Work to complete: In the data, extract each line that holds the string "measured".

Recorded information:
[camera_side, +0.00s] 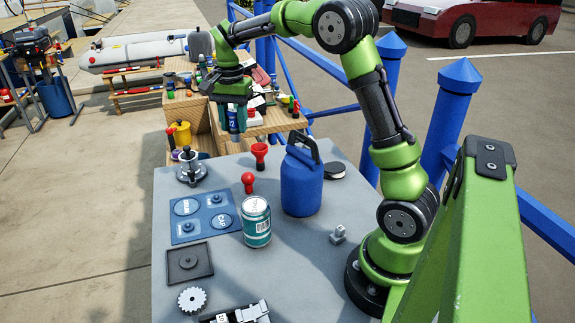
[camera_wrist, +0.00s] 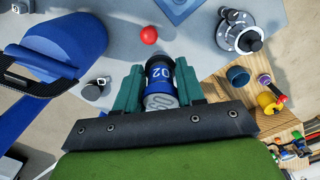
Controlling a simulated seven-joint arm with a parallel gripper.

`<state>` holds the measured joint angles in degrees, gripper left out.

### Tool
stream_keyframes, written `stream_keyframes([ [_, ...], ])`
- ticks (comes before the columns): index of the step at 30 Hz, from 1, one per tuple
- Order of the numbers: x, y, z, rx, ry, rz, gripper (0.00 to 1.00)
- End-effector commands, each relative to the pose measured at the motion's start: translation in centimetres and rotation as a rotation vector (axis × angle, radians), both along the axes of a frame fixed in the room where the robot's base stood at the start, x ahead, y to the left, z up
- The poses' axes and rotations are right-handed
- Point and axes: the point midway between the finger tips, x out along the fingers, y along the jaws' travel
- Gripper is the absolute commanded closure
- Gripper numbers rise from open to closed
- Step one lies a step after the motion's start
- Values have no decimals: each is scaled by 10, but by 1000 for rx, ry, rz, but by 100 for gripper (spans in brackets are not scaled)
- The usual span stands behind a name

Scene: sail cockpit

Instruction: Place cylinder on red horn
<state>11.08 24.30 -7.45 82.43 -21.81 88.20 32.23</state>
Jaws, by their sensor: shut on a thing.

Result of the exercise:
`<state>` holds the measured joint angles in degrees, gripper left out.
- End-effector commands, each relative to the pose measured at the motion's start: translation in centimetres and rotation as a rotation vector (axis × angle, radians), both along the axes of a frame fixed in the room where the robot's base stood at the start, x ahead, y to the left, z up

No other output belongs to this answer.